■ Given information ■

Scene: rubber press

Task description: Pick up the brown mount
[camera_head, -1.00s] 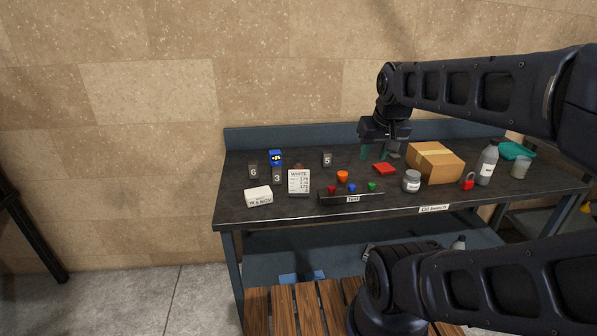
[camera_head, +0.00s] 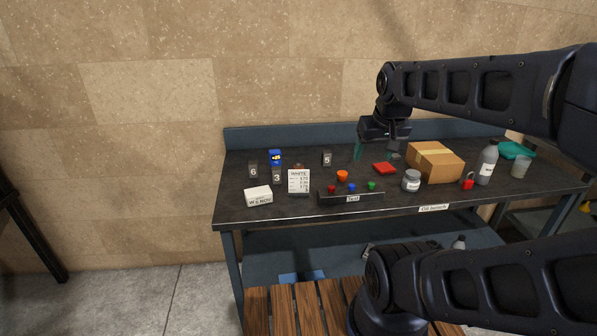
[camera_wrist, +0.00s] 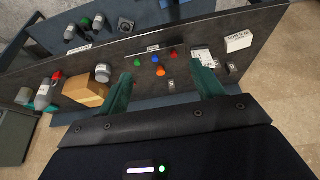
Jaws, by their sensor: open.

■ Instructions to follow ■
Take the line that contains "Task description: Pick up the brown mount" and all lines after it to the end of the material above, and copy them verbatim without any images.

■ Problem solution ■
Task description: Pick up the brown mount
[camera_head, -1.00s] 
[camera_head, +0.00s] 
[camera_wrist, +0.00s] 
Jaws, by their sensor: open.

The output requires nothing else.